▶ _What to work on_
Exactly reproduce the entries, dropping any pictures from your copy.

▶ _Data supplied_

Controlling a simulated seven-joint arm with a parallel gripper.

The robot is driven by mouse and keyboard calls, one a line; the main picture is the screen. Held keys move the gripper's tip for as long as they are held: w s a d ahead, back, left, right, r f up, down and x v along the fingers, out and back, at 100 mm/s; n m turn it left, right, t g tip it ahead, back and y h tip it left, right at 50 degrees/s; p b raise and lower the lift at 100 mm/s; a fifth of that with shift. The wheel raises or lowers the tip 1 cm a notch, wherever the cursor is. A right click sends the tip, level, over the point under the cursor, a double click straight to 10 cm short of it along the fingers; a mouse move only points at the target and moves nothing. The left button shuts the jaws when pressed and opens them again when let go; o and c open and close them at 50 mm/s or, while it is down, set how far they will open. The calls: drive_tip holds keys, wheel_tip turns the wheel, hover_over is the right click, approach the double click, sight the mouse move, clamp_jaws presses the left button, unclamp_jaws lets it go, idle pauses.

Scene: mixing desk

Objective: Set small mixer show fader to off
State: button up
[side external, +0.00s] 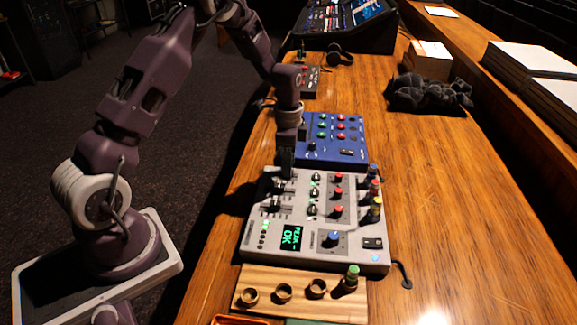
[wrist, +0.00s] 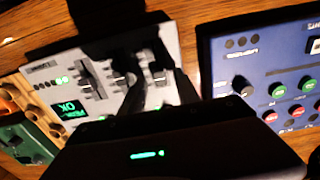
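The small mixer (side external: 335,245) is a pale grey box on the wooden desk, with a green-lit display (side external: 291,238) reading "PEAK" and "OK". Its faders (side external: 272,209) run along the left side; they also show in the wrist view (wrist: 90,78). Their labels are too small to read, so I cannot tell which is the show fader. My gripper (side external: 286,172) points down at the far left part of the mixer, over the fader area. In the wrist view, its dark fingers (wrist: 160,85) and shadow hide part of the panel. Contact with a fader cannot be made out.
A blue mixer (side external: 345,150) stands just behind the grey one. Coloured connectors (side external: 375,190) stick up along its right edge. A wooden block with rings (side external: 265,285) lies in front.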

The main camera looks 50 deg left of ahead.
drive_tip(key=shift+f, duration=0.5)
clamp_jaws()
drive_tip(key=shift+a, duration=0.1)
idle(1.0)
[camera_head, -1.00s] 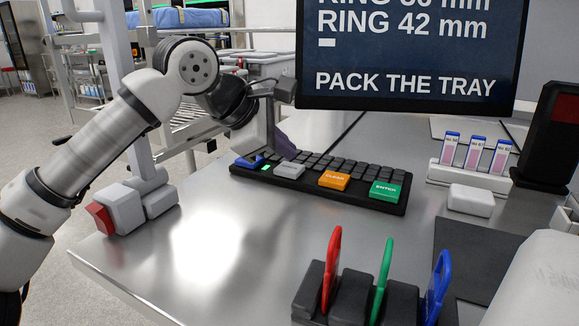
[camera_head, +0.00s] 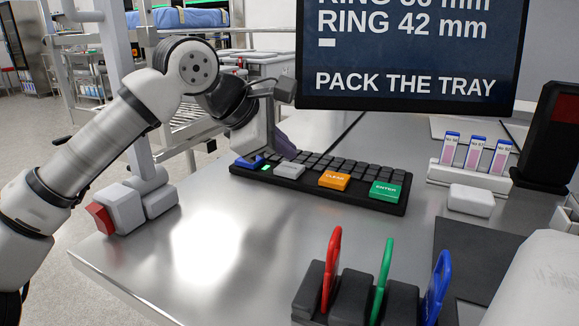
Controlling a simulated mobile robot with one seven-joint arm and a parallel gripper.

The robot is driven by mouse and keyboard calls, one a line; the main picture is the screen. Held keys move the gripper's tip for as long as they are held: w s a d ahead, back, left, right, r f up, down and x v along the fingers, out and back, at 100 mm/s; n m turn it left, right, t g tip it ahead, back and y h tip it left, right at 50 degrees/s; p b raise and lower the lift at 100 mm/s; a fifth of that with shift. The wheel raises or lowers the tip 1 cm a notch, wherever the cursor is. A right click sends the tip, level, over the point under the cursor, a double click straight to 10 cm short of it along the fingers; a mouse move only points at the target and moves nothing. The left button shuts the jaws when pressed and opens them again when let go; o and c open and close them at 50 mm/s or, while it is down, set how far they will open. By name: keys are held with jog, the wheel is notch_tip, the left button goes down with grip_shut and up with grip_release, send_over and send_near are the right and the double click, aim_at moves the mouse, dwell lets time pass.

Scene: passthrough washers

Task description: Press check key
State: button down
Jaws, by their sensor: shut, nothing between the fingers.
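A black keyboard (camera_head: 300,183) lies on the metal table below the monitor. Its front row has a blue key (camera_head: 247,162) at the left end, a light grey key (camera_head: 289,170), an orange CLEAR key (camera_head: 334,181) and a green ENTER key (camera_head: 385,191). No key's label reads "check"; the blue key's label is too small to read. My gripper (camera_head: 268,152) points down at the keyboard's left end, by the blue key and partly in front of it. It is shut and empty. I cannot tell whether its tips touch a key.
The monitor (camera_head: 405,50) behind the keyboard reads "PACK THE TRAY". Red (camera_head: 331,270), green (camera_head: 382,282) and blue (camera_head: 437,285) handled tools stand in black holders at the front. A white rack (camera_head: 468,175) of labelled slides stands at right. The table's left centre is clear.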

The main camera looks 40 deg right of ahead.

▶ _Full answer_
Controlling a simulated seven-joint arm with a parallel gripper.

The robot is driven by mouse and keyboard calls, one a line; the main picture is the screen. Held keys move the gripper's tip for as long as they are held: w s a d ahead, back, left, right, r f up, down and x v along the fingers, out and back, at 100 mm/s; n m turn it left, right, t g tip it ahead, back and y h tip it left, right at 50 degrees/s; p b raise and lower the lift at 100 mm/s; a fifth of that with shift. The wheel raises or lowers the tip 1 cm a notch, wherever the cursor is. A right click sends the tip, level, over the point under the cursor, a double click straight to 10 cm short of it along the fingers; a mouse move only points at the target and moves nothing. The left button shuts the jaws when pressed and opens them again when let go; o and c open and close them at 50 mm/s or, while it is down, set how far they will open. The calls: drive_tip holds keys, wheel_tip turns the wheel, hover_over is the right click, approach the double click, sight the mouse move, clamp_jaws presses the left button, unclamp_jaws lets it go, idle pauses.

Scene: mixing desk

Objective: Set small mixer show fader to off
State: button up
[side external, +0.00s] 
[wrist, +0.00s] 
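The small mixer (side external: 335,245) is a pale grey box on the wooden desk, with a green-lit display (side external: 291,238) reading "PEAK" and "OK". Its faders (side external: 272,209) run along the left side; they also show in the wrist view (wrist: 90,78). Their labels are too small to read, so I cannot tell which is the show fader. My gripper (side external: 286,172) points down at the far left part of the mixer, over the fader area. In the wrist view, its dark fingers (wrist: 160,85) and shadow hide part of the panel. Contact with a fader cannot be made out.
A blue mixer (side external: 345,150) stands just behind the grey one. Coloured connectors (side external: 375,190) stick up along its right edge. A wooden block with rings (side external: 265,285) lies in front.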

The main camera looks 50 deg left of ahead.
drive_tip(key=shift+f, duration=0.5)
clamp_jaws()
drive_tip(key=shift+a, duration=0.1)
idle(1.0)
[camera_head, -1.00s] 
[camera_head, +0.00s] 
Controlling a simulated mobile robot with one seven-joint arm and a parallel gripper.

The robot is driven by mouse and keyboard calls, one a line; the main picture is the screen. Held keys move the gripper's tip for as long as they are held: w s a d ahead, back, left, right, r f up, down and x v along the fingers, out and back, at 100 mm/s; n m turn it left, right, t g tip it ahead, back and y h tip it left, right at 50 degrees/s; p b raise and lower the lift at 100 mm/s; a fifth of that with shift. The wheel raises or lowers the tip 1 cm a notch, wherever the cursor is. A right click sends the tip, level, over the point under the cursor, a double click straight to 10 cm short of it along the fingers; a mouse move only points at the target and moves nothing. The left button shuts the jaws when pressed and opens them again when let go; o and c open and close them at 50 mm/s or, while it is down, set how far they will open. By name: keys are held with jog, the wheel is notch_tip, the left button goes down with grip_shut and up with grip_release, send_over and send_near are the right and the double click, aim_at moves the mouse, dwell lets time pass.

Scene: passthrough washers

Task description: Press check key
State: button down
Jaws, by their sensor: shut, nothing between the fingers.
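A black keyboard (camera_head: 300,183) lies on the metal table below the monitor. Its front row has a blue key (camera_head: 247,162) at the left end, a light grey key (camera_head: 289,170), an orange CLEAR key (camera_head: 334,181) and a green ENTER key (camera_head: 385,191). No key's label reads "check"; the blue key's label is too small to read. My gripper (camera_head: 268,152) points down at the keyboard's left end, by the blue key and partly in front of it. It is shut and empty. I cannot tell whether its tips touch a key.
The monitor (camera_head: 405,50) behind the keyboard reads "PACK THE TRAY". Red (camera_head: 331,270), green (camera_head: 382,282) and blue (camera_head: 437,285) handled tools stand in black holders at the front. A white rack (camera_head: 468,175) of labelled slides stands at right. The table's left centre is clear.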

The main camera looks 40 deg right of ahead.

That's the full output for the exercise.